__TASK DETAILS__: Only one span of the listing below is wanted: the lines from the one with "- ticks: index" through the one with "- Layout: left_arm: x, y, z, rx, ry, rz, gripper", reproduced exactly, both ends kept.

__STORED ROWS__:

↓↓↓

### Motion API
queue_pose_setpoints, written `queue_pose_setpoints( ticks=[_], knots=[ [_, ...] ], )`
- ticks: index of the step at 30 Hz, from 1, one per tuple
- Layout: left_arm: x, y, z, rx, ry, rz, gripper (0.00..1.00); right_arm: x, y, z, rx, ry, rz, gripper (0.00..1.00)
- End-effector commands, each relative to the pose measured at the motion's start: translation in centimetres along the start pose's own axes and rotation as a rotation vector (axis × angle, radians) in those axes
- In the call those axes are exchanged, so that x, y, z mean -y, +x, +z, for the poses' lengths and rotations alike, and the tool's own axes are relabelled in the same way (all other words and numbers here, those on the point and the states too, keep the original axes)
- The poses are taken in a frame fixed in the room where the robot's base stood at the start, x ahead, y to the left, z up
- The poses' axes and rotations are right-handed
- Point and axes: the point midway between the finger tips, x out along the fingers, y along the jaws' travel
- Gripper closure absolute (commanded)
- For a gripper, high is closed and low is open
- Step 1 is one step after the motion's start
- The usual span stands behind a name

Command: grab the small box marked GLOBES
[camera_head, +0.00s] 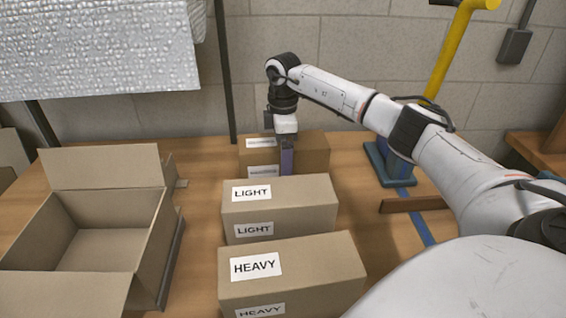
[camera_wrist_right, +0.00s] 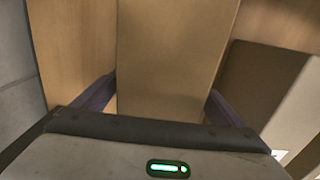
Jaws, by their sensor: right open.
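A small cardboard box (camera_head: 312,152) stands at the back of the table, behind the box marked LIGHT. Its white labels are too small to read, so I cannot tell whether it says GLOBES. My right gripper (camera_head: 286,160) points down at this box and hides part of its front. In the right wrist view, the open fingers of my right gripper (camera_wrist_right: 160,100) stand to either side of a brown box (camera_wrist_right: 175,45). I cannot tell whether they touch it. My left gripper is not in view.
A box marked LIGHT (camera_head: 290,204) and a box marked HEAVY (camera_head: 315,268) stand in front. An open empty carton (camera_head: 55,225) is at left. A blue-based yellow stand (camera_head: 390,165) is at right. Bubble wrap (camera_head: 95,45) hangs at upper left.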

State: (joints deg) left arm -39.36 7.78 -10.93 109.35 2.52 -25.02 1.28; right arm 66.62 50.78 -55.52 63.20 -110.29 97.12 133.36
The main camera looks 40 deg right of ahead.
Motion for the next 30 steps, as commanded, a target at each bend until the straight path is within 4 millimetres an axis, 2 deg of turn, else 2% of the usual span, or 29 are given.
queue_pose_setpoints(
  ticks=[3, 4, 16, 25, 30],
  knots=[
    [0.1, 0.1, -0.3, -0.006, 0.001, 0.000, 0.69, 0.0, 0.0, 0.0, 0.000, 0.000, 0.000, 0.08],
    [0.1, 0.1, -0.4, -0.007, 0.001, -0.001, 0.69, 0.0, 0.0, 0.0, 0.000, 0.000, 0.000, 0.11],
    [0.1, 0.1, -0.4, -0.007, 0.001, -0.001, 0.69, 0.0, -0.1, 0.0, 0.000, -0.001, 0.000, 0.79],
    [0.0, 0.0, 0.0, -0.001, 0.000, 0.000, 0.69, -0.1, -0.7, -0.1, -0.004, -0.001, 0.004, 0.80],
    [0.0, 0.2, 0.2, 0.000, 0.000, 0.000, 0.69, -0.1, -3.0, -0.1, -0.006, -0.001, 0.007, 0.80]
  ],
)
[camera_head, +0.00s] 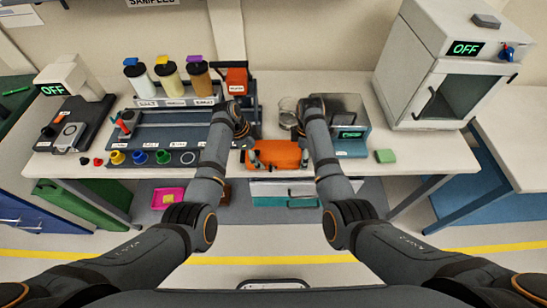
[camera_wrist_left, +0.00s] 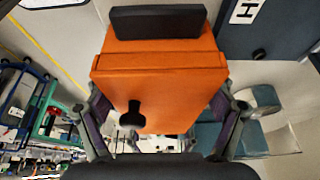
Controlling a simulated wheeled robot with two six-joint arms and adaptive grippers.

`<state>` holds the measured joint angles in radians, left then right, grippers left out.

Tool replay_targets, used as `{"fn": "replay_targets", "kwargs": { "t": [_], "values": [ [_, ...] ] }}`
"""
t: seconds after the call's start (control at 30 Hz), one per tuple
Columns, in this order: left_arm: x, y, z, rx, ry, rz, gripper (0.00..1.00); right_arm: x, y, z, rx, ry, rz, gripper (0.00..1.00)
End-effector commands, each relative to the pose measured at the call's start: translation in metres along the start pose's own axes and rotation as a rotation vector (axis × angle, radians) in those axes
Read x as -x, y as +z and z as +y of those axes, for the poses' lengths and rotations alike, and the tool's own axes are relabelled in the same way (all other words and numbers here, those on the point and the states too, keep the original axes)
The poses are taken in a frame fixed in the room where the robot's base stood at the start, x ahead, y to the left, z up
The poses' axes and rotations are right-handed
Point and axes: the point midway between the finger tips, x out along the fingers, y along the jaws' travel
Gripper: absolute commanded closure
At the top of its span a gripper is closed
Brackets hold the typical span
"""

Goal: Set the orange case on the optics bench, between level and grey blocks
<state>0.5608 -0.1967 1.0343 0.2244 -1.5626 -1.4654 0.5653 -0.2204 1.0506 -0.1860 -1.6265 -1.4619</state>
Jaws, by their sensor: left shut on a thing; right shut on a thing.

↑↑↑

__THE OUTPUT__:
- ticks: index of the step at 30 Hz, from 1, one per tuple
- Layout: left_arm: x, y, z, rx, ry, rz, gripper (0.00..1.00); right_arm: x, y, z, rx, ry, rz, gripper (0.00..1.00)

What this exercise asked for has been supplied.